Wednesday, May 14, 2014

Ace your next job interview

People often ask me, "Andrew, how is it you're so frickin' slick in interviews?"

First, I think to myself, What the fuck do you know about my frickin' slickin' in interviews? Then I think, Word must get around. 

So here they are, my tips on acing your next job interview.



How you present yourself is very important. It doesn't matter whether you're interviewing with a Fortune 500 or Jack in the Box, dress like you just rolled out of bed and forgot to masturbate. This puts a certain fire in your eyes and releases pheromones that tells your interviewer you mean business. Try to wear clothing that has a lingering weed smell. This shows you're better than your vices. So much better in fact, that you don't give a fuck who knows what you do on your own time. It's a free country.

Show up a little late, nobody wants some anal retentive asshole with sweaty palms waiting next to the secretary and breathing too loudly five minutes early. Get there five minutes late. The secretary will nod her head and think, "That person is CONFIDENT." Confidence is where it's at folks.

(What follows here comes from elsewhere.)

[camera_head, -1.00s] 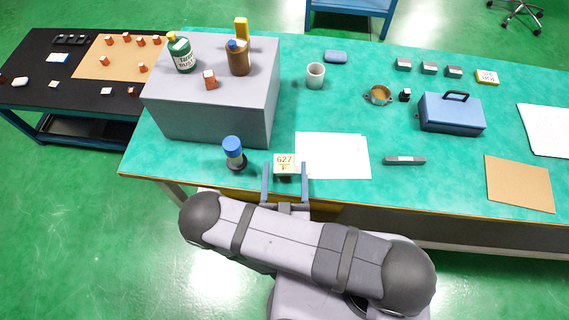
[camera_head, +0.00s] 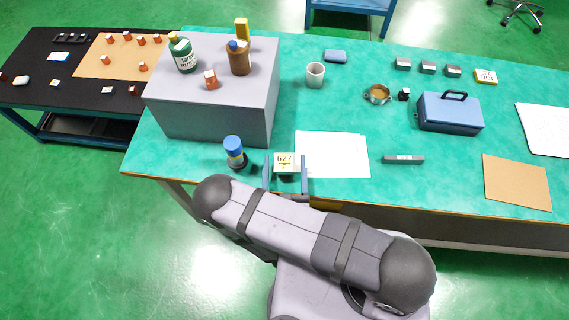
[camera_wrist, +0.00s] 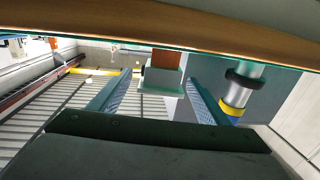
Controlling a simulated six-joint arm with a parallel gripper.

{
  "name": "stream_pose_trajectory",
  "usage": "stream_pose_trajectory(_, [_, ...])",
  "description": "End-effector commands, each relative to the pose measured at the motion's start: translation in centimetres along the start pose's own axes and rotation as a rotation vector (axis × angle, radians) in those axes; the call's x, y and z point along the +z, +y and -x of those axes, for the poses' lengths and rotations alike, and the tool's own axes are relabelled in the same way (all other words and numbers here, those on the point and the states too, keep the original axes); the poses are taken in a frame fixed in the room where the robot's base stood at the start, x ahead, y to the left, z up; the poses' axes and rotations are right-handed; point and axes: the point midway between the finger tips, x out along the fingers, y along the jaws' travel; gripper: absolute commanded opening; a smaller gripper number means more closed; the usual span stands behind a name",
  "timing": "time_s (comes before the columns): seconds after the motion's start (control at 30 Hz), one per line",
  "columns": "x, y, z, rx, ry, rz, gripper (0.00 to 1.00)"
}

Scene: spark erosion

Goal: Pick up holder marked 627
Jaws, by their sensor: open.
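The holder marked 627 (camera_head: 284,160) stands near the front edge of the green table, its pale label facing up. In the wrist view the holder (camera_wrist: 160,77) shows as a pale block with a brown-orange face, between the two fingers. My gripper (camera_head: 286,174) is open, with one blue finger on each side of the holder. In the wrist view the gripper (camera_wrist: 157,88) shows a gap at each side of the block. The lower part of the holder is partly hidden in the head view.
A blue-capped cylinder (camera_head: 235,152) stands close to the left of my gripper. A grey box (camera_head: 210,112) bearing bottles is behind it. White paper (camera_head: 335,155) lies just right of the holder, with a grey bar (camera_head: 403,160) beyond. The table's front edge (camera_head: 400,203) runs beneath my gripper.

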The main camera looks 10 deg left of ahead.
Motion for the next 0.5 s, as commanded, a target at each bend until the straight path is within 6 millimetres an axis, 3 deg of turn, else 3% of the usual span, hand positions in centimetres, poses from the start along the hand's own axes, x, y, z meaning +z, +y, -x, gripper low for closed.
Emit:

Turn the interview around. When the interviewer holds out his/her hand, cower away. Be dramatic. Back into a corner, shivering, and yelling, "Stop it, mom!" When the interviewer is visibly confused, just shrug and say, "I thought you were going to hit me." You now have the upper hand.

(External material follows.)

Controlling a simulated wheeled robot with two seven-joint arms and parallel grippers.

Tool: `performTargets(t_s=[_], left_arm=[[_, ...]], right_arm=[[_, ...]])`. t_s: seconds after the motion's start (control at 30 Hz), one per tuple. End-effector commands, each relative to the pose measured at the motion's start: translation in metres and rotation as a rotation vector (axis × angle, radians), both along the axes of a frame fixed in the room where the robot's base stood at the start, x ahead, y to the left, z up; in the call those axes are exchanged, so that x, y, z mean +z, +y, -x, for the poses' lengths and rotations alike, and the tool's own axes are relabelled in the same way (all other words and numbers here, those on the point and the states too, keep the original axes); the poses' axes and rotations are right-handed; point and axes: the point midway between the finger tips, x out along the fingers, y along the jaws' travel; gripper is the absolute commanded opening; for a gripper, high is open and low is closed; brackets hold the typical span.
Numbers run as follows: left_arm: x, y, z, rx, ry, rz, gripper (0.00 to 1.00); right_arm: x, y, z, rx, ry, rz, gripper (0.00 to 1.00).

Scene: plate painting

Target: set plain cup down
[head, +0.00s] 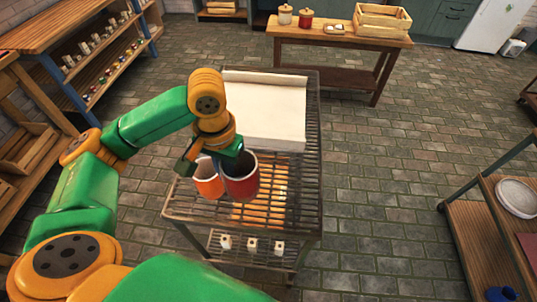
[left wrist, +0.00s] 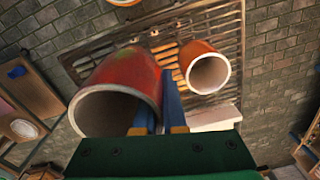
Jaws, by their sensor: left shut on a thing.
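My left gripper (head: 232,155) is shut on the wall of a red cup (head: 243,182), near its rim. In the left wrist view the red cup (left wrist: 121,88) fills the left middle, with a blue finger (left wrist: 172,100) along its side. The cup looks roughly upright over the slatted metal rack (head: 185,212). I cannot tell whether its base touches the slats. A smaller orange cup (head: 207,182) stands close to its left; it also shows in the left wrist view (left wrist: 204,52). My right gripper is not in view.
A white sheet (head: 265,105) covers the back of the rack. Slats to the right and front of the cups are bare, with a warm glow. Small white blocks (head: 252,246) sit on the lower shelf. A wooden table (head: 335,37) with jars and a crate stands behind.

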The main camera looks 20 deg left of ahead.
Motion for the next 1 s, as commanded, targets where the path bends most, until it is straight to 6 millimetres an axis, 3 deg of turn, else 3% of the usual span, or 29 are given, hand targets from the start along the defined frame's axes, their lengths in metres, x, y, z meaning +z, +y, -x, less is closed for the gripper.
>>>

When the interviewer starts describing the company, shake your head and say, "That's not what my dad said."

Now, be aware of your surroundings. Did you notice a desk between you and the boss-man? Break down those barriers. Roll the swivel chair around to the boss-man's side. Face to face, knees touching. Never break eye contact.

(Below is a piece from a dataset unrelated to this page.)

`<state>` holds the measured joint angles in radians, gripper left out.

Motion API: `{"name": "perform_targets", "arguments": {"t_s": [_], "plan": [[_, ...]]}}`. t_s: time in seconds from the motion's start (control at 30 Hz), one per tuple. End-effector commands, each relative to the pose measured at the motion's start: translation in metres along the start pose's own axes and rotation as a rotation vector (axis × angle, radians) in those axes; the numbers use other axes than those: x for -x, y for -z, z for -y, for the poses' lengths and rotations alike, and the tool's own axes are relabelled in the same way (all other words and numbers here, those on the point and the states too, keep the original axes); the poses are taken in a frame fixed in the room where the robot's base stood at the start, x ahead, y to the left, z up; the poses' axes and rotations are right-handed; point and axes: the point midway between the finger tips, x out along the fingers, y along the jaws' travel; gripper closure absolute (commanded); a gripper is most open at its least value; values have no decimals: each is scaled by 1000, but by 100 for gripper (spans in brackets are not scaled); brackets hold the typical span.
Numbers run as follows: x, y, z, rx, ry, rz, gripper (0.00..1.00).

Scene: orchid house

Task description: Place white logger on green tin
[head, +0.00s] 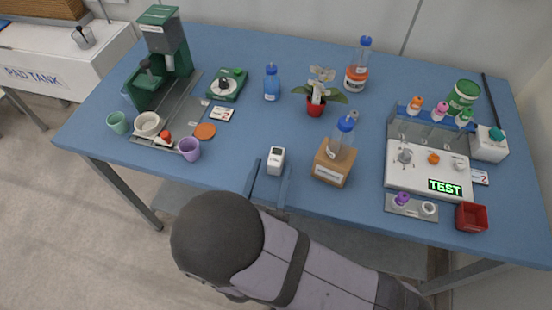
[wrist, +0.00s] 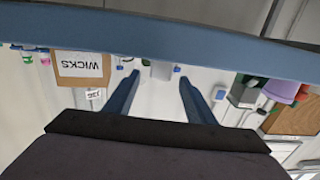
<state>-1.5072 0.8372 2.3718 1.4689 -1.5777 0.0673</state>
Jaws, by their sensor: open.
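The white logger (head: 276,160) is a small upright white box with a dark display, near the front edge of the table. My gripper (head: 273,172) is open, with one blue finger to each side of the logger in the head view; I cannot tell whether they touch it. In the wrist view, my fingers (wrist: 160,88) are spread, with a pale block between and beyond them that I cannot identify for sure. The green tin (head: 463,96) stands at the back right, a round green can with a white label.
A wooden box (head: 331,168) holding a blue-capped bottle stands just right of the logger. A potted orchid (head: 316,104) stands behind. A rack with coloured caps and a white panel (head: 425,165) lie before the tin.

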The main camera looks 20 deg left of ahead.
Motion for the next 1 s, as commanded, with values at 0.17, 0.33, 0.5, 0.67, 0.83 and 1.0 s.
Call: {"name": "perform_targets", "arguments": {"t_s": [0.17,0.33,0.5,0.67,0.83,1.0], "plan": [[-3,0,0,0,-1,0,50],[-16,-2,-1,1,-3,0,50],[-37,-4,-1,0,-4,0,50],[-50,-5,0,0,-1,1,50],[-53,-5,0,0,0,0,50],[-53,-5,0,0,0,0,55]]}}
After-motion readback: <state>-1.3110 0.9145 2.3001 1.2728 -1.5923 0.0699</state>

Even better, ask the interviewer to explain something you saw in the hall. The interviewer will get out of his seat and when you both re-enter the room, take it. Who makes the rules? You do. This is a very aggressive move that foreshadows your intentions. You're saying, "I'm interviewing today, but tomorrow I'll be sitting here firing your ass." Don't say that. Just grimace.

Always comment on their family photos, but instead of saying, "Beautiful family, what are their names?" say something like, "Wow, you have a lot of pets. Can I have one?"



Always, always, always comment on the smell of the office. You can say things like, "This place smells like shit," or, "What the fuck fell out of your ass and farted in here?" or, "Don't you have Febreeze? It smells like the opposite of Febreeze. It smells like fucking shit," or, "Holy shit it smells like shit," or, "What kind of perfume is that? Ball sweat and shit au toilette?"

Comment on your appearances. Say, "I didn't want to overdress," as you sniff your armpits and continue, "I mean, this company is at the bottom of my list for jobs. Do you have a smoke I can bum?"

If the interviewer looks uncomfortable, say something like, "Do I make you uncomfortable?"

If the interviewer answers affirmatively, stand up, kick your chair, and say, "I knew I wasn't good enough!" Start crying and whimpering and saying things like, "I guess I'll just go home to my dying children and feed them my toenails for dinner!" When shit hits the fan, you have to go for the guilt trip hard.



I'd be surprised if you didn't get the job the next day, bud.